Wednesday, July 24, 2013

Magical Dinners

Magical Dinners, by Chang-Rae Lee is a personal narrative about his family’s first Thanksgiving dinner. The narrative focuses mostly on the food that is eaten and cooked by Lee’s mother, especially when he was a young kid. Through highlighting his mother’s cooking, Lee flashes back from Thanksgiving dinner to multiple meals that his mother cooked, and to her gradual progression to making Americanized meals.
Lee’s purpose is to connect to other immigrants by showing how through these meals, his family clings to their culture. He uses his own childhood to illustrate how an immigrant family could feel when trying to adapt to life in America.

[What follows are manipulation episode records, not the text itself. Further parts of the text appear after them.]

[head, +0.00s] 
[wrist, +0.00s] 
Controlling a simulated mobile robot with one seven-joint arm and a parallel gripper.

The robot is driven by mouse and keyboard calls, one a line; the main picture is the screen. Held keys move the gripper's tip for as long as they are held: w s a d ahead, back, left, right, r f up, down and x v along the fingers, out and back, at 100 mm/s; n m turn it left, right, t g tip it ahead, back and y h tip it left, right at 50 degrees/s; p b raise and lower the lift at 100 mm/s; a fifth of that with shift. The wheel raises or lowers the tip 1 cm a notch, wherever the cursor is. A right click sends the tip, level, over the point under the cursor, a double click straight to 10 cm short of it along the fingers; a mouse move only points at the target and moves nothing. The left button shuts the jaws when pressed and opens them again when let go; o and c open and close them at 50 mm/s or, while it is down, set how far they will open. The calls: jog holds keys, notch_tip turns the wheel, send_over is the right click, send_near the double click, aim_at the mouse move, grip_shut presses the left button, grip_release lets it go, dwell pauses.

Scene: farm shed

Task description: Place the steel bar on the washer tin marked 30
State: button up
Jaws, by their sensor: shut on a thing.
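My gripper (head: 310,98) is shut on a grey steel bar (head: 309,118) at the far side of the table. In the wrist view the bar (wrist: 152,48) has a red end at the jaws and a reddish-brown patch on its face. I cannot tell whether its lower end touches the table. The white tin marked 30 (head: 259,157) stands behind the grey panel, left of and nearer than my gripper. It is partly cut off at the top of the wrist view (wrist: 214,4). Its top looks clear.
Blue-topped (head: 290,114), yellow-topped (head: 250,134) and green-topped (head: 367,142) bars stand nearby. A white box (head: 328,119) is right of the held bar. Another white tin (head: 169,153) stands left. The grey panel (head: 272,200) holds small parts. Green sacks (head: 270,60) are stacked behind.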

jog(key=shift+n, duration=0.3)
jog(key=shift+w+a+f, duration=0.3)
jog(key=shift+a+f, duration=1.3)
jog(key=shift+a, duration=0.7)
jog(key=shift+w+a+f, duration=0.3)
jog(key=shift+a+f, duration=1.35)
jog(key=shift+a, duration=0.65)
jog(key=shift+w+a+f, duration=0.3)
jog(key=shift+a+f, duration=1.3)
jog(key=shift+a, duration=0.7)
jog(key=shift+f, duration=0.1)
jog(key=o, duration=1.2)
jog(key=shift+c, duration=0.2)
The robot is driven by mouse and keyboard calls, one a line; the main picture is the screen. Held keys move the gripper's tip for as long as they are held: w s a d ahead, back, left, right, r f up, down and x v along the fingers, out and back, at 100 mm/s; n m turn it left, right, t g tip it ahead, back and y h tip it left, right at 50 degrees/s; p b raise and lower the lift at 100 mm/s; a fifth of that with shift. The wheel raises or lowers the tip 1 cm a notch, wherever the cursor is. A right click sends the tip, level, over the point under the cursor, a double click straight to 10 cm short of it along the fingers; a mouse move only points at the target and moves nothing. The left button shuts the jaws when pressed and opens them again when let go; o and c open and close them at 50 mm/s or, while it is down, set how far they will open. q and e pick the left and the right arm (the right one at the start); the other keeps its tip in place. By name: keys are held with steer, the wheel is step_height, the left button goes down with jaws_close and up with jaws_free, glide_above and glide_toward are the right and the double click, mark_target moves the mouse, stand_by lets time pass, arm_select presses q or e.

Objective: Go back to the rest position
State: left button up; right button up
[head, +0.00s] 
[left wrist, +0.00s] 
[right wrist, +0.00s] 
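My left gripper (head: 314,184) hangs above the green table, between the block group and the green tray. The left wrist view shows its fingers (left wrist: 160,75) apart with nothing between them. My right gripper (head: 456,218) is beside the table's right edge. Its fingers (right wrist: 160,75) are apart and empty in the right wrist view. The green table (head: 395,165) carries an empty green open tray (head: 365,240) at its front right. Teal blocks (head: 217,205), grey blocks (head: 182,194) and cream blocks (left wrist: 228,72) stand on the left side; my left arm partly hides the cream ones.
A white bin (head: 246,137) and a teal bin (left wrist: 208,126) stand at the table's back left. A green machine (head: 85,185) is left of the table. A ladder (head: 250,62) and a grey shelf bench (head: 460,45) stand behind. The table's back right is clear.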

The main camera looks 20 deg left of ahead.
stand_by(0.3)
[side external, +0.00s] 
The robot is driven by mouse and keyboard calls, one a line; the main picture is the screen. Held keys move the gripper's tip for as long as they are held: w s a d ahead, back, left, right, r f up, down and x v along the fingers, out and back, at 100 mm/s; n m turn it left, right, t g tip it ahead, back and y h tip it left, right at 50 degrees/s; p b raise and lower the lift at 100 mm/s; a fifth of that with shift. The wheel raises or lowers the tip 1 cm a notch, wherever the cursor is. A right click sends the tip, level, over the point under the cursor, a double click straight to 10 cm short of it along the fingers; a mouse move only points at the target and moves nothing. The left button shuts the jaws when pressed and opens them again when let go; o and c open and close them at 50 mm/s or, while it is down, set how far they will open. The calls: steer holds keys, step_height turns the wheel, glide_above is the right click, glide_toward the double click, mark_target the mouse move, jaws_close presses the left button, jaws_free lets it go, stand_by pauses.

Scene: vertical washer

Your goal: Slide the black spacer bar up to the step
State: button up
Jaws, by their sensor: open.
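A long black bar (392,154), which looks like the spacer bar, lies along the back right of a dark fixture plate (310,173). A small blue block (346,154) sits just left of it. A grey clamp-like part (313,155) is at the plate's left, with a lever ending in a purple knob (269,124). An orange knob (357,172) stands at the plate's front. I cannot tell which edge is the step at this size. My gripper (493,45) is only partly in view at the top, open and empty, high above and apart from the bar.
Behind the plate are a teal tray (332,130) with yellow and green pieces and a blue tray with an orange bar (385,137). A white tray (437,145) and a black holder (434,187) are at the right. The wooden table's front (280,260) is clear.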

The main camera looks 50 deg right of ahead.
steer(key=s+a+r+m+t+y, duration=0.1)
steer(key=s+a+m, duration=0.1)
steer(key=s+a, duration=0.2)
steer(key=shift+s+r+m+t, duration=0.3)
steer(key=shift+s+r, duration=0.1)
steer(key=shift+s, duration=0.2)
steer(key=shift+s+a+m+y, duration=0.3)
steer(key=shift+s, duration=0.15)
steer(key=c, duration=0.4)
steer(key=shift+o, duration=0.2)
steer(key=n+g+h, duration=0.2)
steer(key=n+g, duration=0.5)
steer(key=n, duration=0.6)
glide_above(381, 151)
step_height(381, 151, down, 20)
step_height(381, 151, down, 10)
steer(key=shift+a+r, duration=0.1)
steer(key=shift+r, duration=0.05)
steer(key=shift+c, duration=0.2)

The audience can be anyone; however, this essay was probably meant to strike a chord with immigrant people, who have had similar experiences with culture.

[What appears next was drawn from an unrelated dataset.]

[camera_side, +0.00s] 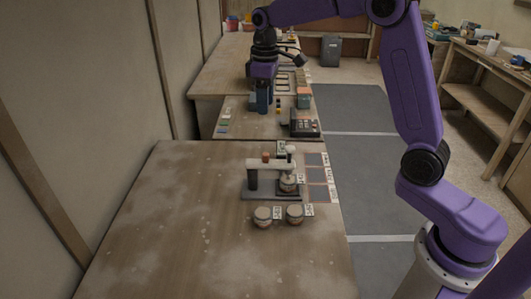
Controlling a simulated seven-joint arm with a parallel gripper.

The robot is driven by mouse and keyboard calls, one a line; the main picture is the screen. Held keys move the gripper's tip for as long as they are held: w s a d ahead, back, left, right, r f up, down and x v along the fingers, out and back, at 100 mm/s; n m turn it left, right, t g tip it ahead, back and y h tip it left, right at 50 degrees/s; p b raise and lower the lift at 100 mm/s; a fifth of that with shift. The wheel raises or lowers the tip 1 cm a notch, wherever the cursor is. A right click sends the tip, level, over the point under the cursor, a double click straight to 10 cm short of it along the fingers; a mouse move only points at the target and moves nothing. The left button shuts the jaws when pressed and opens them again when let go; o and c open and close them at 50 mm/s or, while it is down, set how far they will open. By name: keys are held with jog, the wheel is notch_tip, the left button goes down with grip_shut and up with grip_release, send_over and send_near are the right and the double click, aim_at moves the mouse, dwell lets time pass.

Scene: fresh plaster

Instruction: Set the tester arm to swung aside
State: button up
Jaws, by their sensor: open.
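The tester (272,194) stands on the front table on a grey base. Its pale tester arm (270,166) runs level from a dark post at the left to above a small round pot (287,184) at the right. A reddish-brown block shows at the arm's middle and a pale knob near its right end. My gripper (263,108) points down, open, behind the tester in the picture and apart from it. Its fingers are small and dark here, and the gap between them is hard to see.
Two lidded pots (262,216) and (295,213) stand in front of the tester, with small labels beside them. Marked panels line the right edge of the front table (180,230). A black keypad device (304,123) stands on the table behind. The front table's left side is clear.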

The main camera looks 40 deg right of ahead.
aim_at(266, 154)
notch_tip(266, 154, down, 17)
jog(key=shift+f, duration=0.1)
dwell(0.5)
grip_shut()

Lee’s most common rhetorical device that he uses in his writing is his imagery. He describes all aspect of the settings and food in his story with vivid adjectives and vocabulary. Lee also does an exceptional job with conveying the emotions of a character. When he describes his mother’s disappointment if someone does not like her food, Lee includes the fact that first, “you can watch her face ice over. Shatter… but soon enough she’s simply miserable, her pretty eyes gone lightless and faraway,” (Lee 133). Not only does Lee tell of her emotions in a descriptive way, but he includes the gradual progression of different emotion as well.

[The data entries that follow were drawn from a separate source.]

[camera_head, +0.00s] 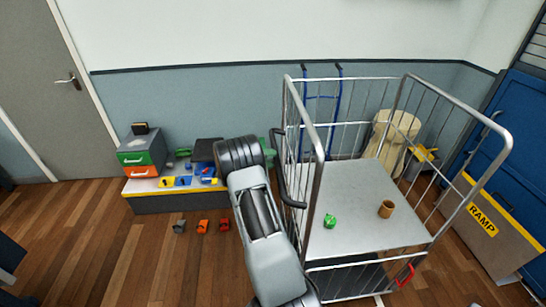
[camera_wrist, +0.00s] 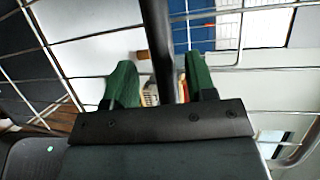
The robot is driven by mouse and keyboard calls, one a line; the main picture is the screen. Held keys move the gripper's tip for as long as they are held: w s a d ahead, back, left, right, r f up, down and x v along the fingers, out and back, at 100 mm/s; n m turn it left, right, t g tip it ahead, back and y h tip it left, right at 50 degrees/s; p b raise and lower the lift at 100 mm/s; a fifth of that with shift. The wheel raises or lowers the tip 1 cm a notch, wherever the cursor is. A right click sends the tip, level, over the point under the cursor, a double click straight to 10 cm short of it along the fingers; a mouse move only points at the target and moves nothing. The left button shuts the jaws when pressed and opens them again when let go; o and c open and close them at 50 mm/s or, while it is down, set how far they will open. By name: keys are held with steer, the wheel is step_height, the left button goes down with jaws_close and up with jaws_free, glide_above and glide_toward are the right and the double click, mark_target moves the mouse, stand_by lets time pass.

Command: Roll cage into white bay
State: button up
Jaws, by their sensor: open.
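The wire roll cage (camera_head: 370,205) stands right of centre in the head view, with a grey deck carrying a green item (camera_head: 330,221) and a brown cup (camera_head: 386,209). A black handle (camera_head: 283,180) is on its left side. My gripper (camera_wrist: 160,78) is at that side, with green fingers apart. In the wrist view, a dark bar (camera_wrist: 157,40) passes between the fingers; contact cannot be told. In the head view my arm hides most of the gripper. A short white floor mark (camera_head: 378,300) shows at the bottom edge; I cannot tell whether it belongs to the white bay.
A low bench (camera_head: 180,202) with drawers and coloured bins stands left, with small coloured items on the floor before it. A blue hand truck (camera_head: 338,95) and a beige sack-like object (camera_head: 399,130) stand behind the cage. A RAMP board (camera_head: 482,220) leans at right.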

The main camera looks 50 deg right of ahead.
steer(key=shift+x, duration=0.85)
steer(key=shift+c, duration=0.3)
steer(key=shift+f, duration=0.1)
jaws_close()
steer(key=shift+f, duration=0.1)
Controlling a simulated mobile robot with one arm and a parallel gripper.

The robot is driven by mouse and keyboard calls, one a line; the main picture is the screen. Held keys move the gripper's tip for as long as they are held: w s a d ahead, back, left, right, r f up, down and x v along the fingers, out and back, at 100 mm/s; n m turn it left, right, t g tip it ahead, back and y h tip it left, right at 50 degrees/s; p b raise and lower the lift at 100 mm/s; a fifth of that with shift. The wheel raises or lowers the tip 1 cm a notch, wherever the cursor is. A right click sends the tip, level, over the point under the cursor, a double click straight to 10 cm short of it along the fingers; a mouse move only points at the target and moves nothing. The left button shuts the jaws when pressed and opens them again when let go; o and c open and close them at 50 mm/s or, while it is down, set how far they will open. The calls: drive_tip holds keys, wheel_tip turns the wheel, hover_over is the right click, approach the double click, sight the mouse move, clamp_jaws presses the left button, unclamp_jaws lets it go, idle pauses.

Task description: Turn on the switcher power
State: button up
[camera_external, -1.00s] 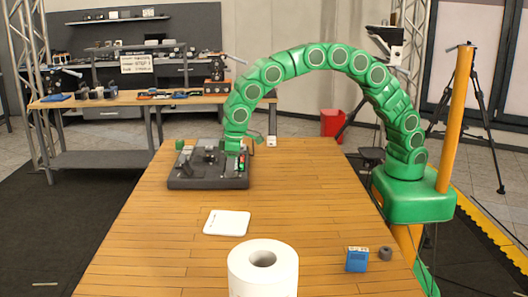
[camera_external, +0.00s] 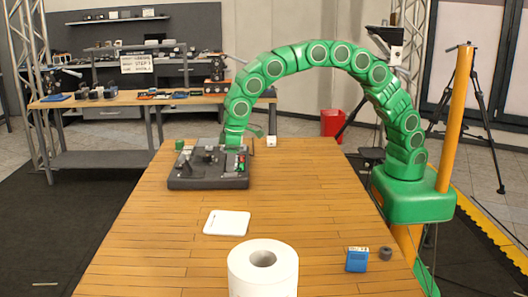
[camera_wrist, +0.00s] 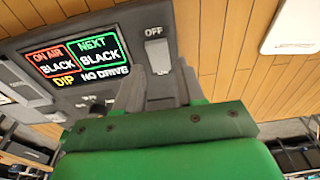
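The switcher (camera_external: 205,183) is a dark grey console at the far left part of the wooden table, with a small lit display (camera_wrist: 80,57) reading ON AIR BLACK, NEXT BLACK, DIP and NO DRIVE. In the wrist view, a light rocker switch (camera_wrist: 158,56) sits right of the display under an OFF label. My gripper (camera_wrist: 161,70) has its two grey fingers apart, with the switch between and beyond their tips. In the external view, my gripper (camera_external: 232,146) is over the console's far right part; its fingers are hidden there. Contact with the switch cannot be told.
A white tablet-like slab (camera_external: 227,222) lies in front of the switcher. A white paper roll (camera_external: 263,275) stands at the near edge. A blue box (camera_external: 357,260) and a grey ring (camera_external: 385,253) lie near right.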

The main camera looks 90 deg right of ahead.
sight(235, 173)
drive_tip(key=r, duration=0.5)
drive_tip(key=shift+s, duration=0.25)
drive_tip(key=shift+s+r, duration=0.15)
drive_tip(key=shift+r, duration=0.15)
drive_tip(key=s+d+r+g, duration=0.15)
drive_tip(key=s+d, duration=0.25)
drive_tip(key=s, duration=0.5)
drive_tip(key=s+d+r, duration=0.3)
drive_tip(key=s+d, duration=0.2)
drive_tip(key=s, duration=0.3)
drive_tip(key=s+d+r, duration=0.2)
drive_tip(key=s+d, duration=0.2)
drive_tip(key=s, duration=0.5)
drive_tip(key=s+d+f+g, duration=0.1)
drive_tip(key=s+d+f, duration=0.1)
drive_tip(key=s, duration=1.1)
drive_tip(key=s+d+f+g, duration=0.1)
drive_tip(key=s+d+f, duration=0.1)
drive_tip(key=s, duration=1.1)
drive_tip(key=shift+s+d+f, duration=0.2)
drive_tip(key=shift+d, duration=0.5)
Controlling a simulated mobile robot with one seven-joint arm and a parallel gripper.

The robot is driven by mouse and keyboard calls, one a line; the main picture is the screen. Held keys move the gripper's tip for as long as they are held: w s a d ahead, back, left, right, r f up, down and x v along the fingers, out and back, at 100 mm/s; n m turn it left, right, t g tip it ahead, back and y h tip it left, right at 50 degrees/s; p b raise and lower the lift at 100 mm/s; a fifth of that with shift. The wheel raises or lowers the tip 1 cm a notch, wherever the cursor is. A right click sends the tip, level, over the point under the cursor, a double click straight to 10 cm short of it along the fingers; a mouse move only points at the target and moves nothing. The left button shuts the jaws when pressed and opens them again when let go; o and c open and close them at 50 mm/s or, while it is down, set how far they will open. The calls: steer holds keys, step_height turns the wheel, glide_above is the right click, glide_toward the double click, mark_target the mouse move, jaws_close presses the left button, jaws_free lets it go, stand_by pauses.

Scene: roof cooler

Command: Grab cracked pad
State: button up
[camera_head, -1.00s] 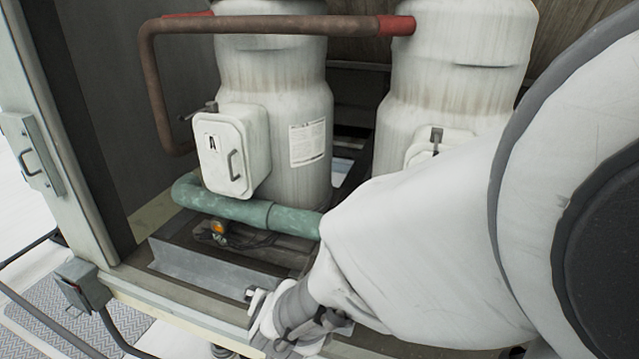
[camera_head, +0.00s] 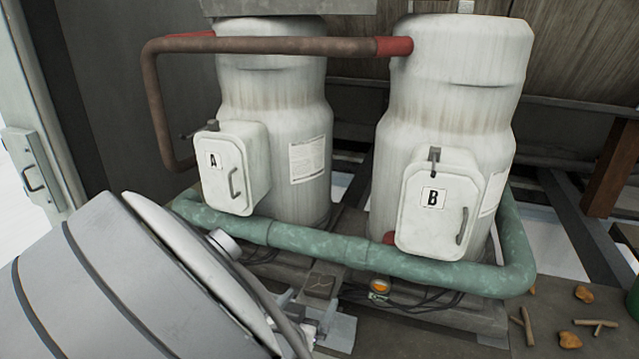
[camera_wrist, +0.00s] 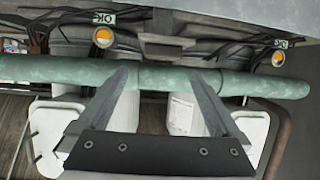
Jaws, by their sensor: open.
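A small dark brown block (camera_head: 319,285), which may be the pad, sits low between the two white tanks, in front of the green pipe. In the wrist view, a brownish block (camera_wrist: 165,40) shows beyond the green pipe, roughly in line with the gap between my fingers. Any crack is too small to make out. My gripper (camera_head: 308,306) is open and empty, just in front of the block in the head view. In the wrist view my gripper (camera_wrist: 158,78) has its fingers spread, with their tips overlapping the pipe in the picture. I cannot tell whether they touch anything.
The green pipe (camera_head: 420,268) runs across the front of tank A (camera_head: 275,95) and tank B (camera_head: 450,90). Orange lamps (camera_wrist: 103,37) and dark cables lie near the block. Twigs and orange-brown bits (camera_head: 583,293) litter the right floor.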

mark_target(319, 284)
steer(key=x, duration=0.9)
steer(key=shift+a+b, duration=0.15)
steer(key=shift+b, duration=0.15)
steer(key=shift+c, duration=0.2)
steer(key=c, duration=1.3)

Essentially, Lee’s narrative achieves its purpose without even trying. Immigrants are likely to connect to any story of other immigrants’ hardship because that is what most of them have in common. Many families from other countries have probably clung to an aspect of culture like food, so through merely telling the story, Lee can connect to many people.

Lee is the most credible author for this topic because it is his personal narrative. It’s all from his point of view, so one would assume he would not lie about his experiences. Also, he graduated from Yale and is a professor at Princeton so one would think he should be pretty trustworthy.